The Commission has also called for law applicable in Wales to be formally identified as the law of Wales, distinct from the law of England, to avoid confusion and a lack of accountability in instances where the Welsh Assembly has passed distinctive legislation incorporating international human rights.
Using the Social Services and Well-being (Wales) Act 2014 (SSW(W)A 2014) as an example, Court says: ‘it could be argued that there are competing interests for those providers who have a prison in their area as the prison estate is governed by the Ministry of Justice…[SSW(W)A 2014] requires that due regard must be had to the United Nations Convention on the Rights of the Child which has status in Welsh legislation via the Rights of Children and Young Persons (Wales) Measure 2011. That is not the position in England and so those authorities in Wales with responsibilities to provide services to the justice system may struggle to meet their obligations under Welsh legislation unless Justice is devolved so that all of the services can work together.’
The Commission recommends that full legislative devolution, combined with executive powers, along with a full transfer of funding will enable the proper alignment of justice policy and spending with social, health and economic policies, improve accountability and place justice at the heart of government.
Huw Pritchard says: ‘At first sight, the overarching recommendation for devolution of the justice system may seem a radical approach. However, this merely brings Wales in line with other jurisdictions in the UK. The radical approach comes from what could be achieved in the long-term vision the Commission is encouraging through providing better means of civil dispute resolution, aligning criminal justice policy with social, health and education policies, and opportunities to innovate with new approaches to the justice system that are proportionate for Wales.’
Keith Bush supports the argument that this is not a novel approach from the Commission: ‘Many have argued, since the inception of Welsh devolution 20 years ago, that the retention of these powers at a UK level is anomalous. The existence, within a single legal system, of two legislatures, each independently generating divergent laws on issues such as housing, the welfare of children and social care, will inevitably give rise to increasing practical problems.’
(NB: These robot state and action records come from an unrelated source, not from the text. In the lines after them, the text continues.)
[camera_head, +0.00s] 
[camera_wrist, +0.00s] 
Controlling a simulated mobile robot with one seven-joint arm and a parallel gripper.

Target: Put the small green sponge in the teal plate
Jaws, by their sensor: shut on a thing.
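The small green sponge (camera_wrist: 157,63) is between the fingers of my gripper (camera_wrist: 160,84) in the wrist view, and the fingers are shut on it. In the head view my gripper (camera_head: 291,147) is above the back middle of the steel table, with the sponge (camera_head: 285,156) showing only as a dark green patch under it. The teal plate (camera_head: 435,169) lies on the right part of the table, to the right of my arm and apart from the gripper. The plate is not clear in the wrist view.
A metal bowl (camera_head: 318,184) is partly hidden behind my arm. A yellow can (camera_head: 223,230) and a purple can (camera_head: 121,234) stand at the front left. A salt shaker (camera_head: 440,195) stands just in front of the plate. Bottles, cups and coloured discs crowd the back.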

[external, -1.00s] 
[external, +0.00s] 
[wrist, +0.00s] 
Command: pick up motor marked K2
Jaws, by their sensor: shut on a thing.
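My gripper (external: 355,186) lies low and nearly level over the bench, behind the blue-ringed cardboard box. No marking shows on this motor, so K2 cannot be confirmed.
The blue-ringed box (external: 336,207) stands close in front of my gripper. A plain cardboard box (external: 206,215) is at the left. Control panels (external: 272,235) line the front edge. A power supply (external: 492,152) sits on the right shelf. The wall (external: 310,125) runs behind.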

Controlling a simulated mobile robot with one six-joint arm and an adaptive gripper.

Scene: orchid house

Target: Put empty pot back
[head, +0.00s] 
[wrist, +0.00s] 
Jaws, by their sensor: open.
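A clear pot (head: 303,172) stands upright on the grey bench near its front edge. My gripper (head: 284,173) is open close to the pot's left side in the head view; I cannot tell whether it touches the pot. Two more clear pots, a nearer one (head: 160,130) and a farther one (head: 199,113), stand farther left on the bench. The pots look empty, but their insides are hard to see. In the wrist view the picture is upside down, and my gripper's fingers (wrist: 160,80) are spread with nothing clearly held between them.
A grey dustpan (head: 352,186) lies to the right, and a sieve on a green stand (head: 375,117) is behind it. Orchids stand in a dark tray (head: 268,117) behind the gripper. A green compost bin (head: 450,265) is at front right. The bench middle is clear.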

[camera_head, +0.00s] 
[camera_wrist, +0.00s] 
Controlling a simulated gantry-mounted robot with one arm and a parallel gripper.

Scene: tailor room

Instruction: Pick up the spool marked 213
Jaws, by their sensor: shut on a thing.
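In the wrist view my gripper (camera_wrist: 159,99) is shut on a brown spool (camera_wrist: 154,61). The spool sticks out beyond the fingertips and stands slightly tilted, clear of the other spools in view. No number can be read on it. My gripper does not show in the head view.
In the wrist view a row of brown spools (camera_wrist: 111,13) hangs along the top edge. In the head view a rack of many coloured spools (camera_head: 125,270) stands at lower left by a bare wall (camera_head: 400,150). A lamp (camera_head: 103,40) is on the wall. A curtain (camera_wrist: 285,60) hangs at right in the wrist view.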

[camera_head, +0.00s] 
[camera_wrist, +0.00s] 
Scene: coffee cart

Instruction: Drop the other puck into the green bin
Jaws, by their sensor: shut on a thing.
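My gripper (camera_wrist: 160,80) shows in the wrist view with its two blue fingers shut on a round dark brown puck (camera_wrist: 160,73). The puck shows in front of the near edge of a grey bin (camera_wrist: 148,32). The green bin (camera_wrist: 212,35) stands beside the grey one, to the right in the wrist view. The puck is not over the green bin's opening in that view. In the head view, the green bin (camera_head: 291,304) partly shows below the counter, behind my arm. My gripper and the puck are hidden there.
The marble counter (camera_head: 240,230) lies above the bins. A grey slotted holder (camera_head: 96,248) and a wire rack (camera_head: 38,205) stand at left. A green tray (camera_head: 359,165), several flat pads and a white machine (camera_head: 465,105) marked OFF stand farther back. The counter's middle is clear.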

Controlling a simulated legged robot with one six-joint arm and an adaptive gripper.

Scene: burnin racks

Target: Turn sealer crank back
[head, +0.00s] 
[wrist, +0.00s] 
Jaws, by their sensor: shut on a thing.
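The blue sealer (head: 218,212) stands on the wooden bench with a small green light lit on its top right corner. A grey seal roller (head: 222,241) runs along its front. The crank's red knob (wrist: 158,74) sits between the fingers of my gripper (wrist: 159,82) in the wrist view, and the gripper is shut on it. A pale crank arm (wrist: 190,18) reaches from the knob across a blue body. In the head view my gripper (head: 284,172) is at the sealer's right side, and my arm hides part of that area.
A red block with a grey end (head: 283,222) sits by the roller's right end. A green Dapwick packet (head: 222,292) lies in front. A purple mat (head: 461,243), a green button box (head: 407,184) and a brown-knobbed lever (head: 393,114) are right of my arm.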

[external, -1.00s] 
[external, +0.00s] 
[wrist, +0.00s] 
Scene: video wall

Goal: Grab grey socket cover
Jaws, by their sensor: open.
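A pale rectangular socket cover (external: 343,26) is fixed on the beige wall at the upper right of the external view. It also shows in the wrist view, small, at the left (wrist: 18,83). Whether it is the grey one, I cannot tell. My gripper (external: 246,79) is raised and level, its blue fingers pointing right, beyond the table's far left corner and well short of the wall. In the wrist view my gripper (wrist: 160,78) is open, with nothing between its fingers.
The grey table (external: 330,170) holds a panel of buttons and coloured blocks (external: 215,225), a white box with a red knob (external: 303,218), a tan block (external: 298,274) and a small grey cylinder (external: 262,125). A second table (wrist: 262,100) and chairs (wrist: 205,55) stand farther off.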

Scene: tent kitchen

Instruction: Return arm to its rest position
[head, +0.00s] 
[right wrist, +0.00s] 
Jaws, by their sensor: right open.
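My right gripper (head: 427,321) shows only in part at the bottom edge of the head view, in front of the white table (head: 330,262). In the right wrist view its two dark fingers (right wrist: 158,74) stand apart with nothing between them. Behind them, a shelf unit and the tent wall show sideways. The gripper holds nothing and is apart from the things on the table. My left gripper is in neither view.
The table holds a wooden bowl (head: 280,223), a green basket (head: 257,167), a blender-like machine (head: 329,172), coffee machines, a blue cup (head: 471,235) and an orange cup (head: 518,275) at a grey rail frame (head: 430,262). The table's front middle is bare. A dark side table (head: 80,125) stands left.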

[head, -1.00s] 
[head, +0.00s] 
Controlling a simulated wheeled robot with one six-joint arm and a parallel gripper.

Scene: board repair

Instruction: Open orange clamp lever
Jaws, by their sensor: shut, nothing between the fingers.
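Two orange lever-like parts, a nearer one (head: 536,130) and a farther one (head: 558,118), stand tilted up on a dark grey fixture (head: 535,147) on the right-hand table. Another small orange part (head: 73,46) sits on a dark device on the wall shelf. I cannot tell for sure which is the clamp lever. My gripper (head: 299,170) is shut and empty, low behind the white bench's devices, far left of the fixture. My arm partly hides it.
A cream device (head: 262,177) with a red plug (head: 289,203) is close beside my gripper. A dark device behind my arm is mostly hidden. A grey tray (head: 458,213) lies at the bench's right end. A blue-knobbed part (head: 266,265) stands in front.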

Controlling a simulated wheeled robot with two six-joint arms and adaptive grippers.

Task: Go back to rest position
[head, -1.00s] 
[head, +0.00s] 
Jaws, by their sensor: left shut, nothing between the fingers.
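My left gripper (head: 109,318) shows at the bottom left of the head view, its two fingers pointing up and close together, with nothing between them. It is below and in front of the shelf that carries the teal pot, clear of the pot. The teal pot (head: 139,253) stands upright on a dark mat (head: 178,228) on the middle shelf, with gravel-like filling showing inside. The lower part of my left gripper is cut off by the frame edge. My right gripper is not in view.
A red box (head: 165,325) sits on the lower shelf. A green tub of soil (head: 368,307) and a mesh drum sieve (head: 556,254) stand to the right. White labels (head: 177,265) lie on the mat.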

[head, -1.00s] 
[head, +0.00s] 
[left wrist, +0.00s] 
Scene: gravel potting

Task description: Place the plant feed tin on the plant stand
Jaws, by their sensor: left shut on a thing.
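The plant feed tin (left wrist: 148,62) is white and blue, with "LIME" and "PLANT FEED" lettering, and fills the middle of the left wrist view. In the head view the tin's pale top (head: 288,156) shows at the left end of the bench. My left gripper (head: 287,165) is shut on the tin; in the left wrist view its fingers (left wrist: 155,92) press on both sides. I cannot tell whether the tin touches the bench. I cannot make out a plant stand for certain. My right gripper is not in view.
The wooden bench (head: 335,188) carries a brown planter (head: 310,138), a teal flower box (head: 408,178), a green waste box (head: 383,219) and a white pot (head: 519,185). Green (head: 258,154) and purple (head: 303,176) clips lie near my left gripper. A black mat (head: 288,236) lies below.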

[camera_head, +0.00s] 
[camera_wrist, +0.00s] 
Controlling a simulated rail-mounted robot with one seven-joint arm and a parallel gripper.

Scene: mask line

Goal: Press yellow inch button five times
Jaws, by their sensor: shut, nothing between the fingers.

Transferring legislative power will not be simple process however, Keith Bush explains: ‘Transfer of responsibility over the field of justice and policing to the devolved institutions in Wales will, nevertheless, be a huge step. While the devolution of powers over health, education, agriculture, the environment and so on to the newly-constituted Assembly in 1999 involved a reasonably smooth transition, given the fact that these fields were already being administered in relation to Wales by the then Welsh Office, expertise within the Welsh civil service in relation to matters of justice policy, which has up until now been the monopoly of Westminster, is currently extremely limited and the Commission recommends that a first step on the road to implementing its recommendations should be the building of capacity in this area. Clearly the transfer to the Welsh budget of the appropriate proportions of the budgets of the Ministry of Justice and the Home Office, could be a source of considerable debate as to what those proportions should be.’